When his wife got home, she asked her daughter, “Nu, what did your dad bring home for you?”
She replied, “He placed in the granary all that he brought.” She then went to open the door of the granary and found that it was so full of wheat that the wheat protruded through the hinges of the door and the door would not open on account of it!

The daughter then went to the study hall and said to her father, “Come and see what your Beloved One has done for you!”
He replied, “l swear, you must consider it as dedicated to charity and therefore off-limits, and you shall have no more right to share in them than any other poor person in Israel.”

Tragically, Rabbi Avraham is not the first rabbi in our history who failed to understand his role as a parent.  Rabbi Yossi bar Avin ran away from his teacher after seeing the way he treated his children and the standards he expected them to live up to.  Rabbi Eleazar would not open his eyes to his daughter’s needs and treated her just like he would any other little girl.  Even when the Almighty sent them an open miracle, he still failed to show favour to his child.

That’s why we find so many rabbis’ kids who just aren’t interested in following in their parents’ footsteps.  Being the rabbi’s kid is not always the most pleasant experience, and rabbis need to be particularly sensitive to their kids’ needs.
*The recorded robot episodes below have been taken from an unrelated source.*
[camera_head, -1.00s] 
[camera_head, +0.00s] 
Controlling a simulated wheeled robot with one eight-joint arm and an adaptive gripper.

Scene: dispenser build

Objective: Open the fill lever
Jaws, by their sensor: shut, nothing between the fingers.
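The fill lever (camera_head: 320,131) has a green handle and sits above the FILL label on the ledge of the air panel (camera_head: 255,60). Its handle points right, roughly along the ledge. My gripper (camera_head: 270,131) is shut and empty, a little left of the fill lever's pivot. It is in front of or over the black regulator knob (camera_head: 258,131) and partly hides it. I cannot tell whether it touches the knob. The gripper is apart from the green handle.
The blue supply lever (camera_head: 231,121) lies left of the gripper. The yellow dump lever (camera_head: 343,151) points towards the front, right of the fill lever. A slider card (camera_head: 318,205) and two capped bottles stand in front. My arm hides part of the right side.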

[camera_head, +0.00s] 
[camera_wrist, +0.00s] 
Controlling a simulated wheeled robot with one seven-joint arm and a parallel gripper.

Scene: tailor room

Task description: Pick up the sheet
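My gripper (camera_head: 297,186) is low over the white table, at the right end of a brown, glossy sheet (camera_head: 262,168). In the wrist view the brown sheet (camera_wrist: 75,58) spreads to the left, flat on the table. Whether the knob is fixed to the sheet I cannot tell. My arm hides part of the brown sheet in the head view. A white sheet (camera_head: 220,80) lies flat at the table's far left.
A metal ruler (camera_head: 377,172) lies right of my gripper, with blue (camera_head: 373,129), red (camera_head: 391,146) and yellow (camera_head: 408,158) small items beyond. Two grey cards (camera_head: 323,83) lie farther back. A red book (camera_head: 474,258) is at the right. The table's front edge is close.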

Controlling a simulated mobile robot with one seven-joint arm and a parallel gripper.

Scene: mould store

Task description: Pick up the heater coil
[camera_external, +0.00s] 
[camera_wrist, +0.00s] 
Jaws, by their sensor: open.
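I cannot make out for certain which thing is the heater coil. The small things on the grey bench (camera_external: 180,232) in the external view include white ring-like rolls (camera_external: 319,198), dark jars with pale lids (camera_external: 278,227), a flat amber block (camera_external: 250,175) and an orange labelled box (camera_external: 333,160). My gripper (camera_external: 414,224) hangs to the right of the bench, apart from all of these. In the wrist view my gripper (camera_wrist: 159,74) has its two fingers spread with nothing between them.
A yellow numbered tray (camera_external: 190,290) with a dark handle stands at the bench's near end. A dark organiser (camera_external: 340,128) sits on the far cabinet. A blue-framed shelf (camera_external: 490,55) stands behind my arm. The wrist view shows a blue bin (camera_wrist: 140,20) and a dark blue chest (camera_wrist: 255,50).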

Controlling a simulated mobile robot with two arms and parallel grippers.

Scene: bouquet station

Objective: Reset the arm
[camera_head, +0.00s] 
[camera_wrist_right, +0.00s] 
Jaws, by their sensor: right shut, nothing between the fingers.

Of course, it’s not only true for rabbis.  Many people are pretty good at putting on their best face for the world.  But then they get home and their true self is revealed.  Sadly, very often, all the pent up frustration of the day is then taken out on their loved ones.

Your children are not your bean bag.  Nor is your spouse. Not only should you not be treating them any worse than you would a friend or stranger, you should be treating them much better!  They are your loved ones!


Treat them with the utmost love and care.  Give them your undivided attention.  Shower them with your generosity.  Speak to them respectfully and kindly.  They must be the greatest beneficiaries of your time, effort and love!